Session
Better Desktop Java Development Using the Beans Binding and Swing Application Frameworks
Chet Haase, Sun Microsystems
Track: Java
Date: Wednesday, July 25
Time: 11:35am
- 12:20pm
Location: D137-138
Java desktop applications can be powerful, fast, and attractive; but it's not always easy. Swing is a great toolkit but not a framework. Building quality applications can be tedious and difficult. To remedy this we present the Beans Binding Framework (JSR 295) and the Swing Application Framework (JSR 296), complete with free and open source implementations on Java.net.
The Java web ecosystem has plently of frameworks and tools to help a developer get going. However, *desktop* Java applications currently have no standard frameworks that define how the app is structured and where all of it's pieces go.
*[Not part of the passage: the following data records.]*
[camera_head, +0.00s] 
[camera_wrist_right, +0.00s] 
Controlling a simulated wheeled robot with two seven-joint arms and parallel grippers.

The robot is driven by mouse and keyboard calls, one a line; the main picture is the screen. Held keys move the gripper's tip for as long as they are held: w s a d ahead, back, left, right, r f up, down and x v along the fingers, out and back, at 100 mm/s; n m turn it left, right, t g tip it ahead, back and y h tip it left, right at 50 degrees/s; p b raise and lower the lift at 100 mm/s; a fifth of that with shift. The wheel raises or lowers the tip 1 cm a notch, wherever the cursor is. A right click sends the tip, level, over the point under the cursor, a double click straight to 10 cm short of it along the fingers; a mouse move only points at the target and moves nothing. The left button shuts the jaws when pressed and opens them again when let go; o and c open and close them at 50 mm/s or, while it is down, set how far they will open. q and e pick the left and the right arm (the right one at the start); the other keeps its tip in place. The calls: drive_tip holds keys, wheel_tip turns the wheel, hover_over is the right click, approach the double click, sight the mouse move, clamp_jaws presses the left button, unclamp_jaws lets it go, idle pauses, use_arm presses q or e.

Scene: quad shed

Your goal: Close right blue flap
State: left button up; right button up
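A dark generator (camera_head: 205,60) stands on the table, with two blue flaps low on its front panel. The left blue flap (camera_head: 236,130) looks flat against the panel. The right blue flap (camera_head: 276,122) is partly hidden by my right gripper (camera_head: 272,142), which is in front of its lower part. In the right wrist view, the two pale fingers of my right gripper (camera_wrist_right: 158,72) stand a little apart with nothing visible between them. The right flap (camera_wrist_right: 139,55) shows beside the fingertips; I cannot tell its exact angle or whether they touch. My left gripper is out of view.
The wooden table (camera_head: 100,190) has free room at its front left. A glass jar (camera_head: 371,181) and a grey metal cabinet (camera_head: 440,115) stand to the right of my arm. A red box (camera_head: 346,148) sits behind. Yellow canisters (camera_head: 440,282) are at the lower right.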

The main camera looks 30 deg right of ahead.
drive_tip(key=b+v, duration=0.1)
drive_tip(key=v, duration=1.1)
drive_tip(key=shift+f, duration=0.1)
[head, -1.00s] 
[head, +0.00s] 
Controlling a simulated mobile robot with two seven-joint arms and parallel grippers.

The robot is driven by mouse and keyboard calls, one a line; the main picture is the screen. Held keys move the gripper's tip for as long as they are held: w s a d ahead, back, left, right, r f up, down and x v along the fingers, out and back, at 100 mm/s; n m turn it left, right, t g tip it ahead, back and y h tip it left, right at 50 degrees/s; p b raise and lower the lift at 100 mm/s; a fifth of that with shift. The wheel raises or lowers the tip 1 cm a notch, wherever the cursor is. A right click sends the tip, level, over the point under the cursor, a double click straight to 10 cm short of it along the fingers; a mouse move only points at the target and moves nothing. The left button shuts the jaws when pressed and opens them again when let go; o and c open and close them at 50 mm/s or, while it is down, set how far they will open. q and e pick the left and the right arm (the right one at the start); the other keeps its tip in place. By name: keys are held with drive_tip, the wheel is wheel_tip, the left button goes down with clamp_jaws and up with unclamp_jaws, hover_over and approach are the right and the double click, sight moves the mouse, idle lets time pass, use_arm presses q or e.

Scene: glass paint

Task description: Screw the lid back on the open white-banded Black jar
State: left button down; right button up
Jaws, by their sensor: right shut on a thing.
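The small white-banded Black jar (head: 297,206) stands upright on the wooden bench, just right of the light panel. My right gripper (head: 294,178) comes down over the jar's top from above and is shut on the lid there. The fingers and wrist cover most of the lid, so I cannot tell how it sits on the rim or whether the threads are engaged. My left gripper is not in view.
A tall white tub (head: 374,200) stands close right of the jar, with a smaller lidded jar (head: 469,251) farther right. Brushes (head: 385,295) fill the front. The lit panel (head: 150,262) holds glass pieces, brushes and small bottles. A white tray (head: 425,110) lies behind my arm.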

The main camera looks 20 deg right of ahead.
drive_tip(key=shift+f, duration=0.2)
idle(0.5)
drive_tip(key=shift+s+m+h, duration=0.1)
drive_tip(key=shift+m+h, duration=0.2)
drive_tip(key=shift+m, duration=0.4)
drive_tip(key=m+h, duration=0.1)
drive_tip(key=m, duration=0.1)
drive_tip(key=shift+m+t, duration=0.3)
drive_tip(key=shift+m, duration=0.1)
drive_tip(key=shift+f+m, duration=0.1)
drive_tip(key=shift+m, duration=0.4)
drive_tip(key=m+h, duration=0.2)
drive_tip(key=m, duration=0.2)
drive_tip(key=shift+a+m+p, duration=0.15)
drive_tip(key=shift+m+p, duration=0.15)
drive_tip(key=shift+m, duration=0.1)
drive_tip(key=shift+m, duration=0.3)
The Swing Application Framework (JSR 296) provides a way to manage resources and actions as well as defining an application lifecycle and utility classes to make threaded user interfaces easy. JSR 296 is built as a free and open source implementation on Java.net, as well as targeted for Java 7.
Java web applications have lots of ways to bind data objects to user interface controls. The desktop Java world has had no such frameworks until now. The Beans Binding framework (JSR 295) provides a way to easily bind Java beans together, including POJOs and Swing components, using a simple binding syntax and also graphical tools built into IDEs.
This talk will cover both the JSRs, describing what developers can get out of them as well as the new support coming in NetBeans 6.0. This talk is for a technical audience; primarily application developers, though managers would be interested to see how these JSRs can lower costs and improve their time to market.